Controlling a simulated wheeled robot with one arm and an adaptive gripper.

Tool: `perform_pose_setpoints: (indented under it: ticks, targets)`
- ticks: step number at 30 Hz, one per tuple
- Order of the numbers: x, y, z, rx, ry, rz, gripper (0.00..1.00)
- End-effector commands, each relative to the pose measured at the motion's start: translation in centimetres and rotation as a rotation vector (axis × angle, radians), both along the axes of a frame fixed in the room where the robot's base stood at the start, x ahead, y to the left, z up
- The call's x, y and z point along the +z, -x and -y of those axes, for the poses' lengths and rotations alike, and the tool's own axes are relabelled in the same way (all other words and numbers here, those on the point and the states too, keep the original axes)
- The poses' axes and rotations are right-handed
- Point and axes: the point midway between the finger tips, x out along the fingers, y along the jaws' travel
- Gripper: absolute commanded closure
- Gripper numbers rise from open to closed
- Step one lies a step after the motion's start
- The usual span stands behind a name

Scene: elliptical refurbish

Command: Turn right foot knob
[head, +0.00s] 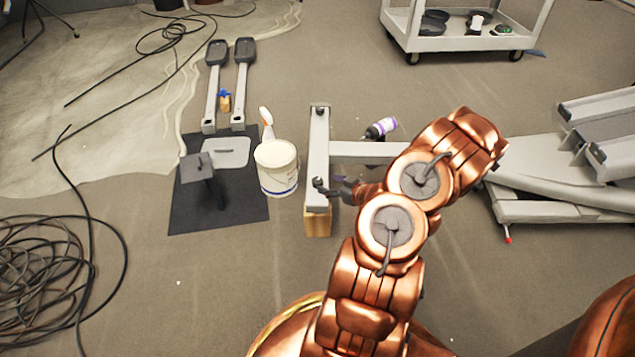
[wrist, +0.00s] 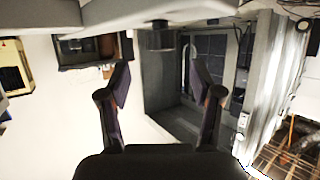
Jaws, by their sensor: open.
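A grey metal frame (head: 318,150) lies on the floor as a T, with its end beam running toward me and a wooden block (head: 317,223) under the near end. My gripper (head: 328,187) is beside the near part of this beam. In the wrist view my gripper (wrist: 162,82) is open, its two dark fingers apart with nothing between them. A dark round foot knob (wrist: 160,37) hangs under the grey beam (wrist: 200,10), ahead of and between the fingertips, apart from them as far as I can tell. The knob is not clear in the head view.
A white bucket (head: 277,172) stands left of the beam, near a dark mat (head: 240,212) with a grey part on it. A purple-labelled bottle (head: 381,128) lies behind the crossbar. Loose black cable (head: 40,275) covers the left floor. A white cart (head: 460,42) stands at the back.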

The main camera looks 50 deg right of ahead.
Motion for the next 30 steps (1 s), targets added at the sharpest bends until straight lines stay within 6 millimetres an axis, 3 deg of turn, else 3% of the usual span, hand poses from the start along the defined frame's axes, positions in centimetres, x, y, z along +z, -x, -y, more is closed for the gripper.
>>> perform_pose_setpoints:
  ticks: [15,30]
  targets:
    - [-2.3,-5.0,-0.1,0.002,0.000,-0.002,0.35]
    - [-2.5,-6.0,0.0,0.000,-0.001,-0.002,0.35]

▬▬▬▬▬▬▬▬▬▬

GIVEN EXERCISE:
Leave out the pictures and repeat the lines from the start of the material through the line with "[wrist, +0.00s]", inclusive.

FINAL ANSWER:
Controlling a simulated wheeled robot with one arm and an adaptive gripper.

Tool: `perform_pose_setpoints: (indented under it: ticks, targets)`
- ticks: step number at 30 Hz, one per tuple
- Order of the numbers: x, y, z, rx, ry, rz, gripper (0.00..1.00)
- End-effector commands, each relative to the pose measured at the motion's start: translation in centimetres and rotation as a rotation vector (axis × angle, radians), both along the axes of a frame fixed in the room where the robot's base stood at the start, x ahead, y to the left, z up
- The call's x, y and z point along the +z, -x and -y of those axes, for the poses' lengths and rotations alike, and the tool's own axes are relabelled in the same way (all other words and numbers here, those on the point and the states too, keep the original axes)
- The poses' axes and rotations are right-handed
- Point and axes: the point midway between the finger tips, x out along the fingers, y along the jaws' travel
- Gripper: absolute commanded closure
- Gripper numbers rise from open to closed
- Step one lies a step after the motion's start
- The usual span stands behind a name

Scene: elliptical refurbish

Command: Turn right foot knob
[head, +0.00s] 
[wrist, +0.00s] 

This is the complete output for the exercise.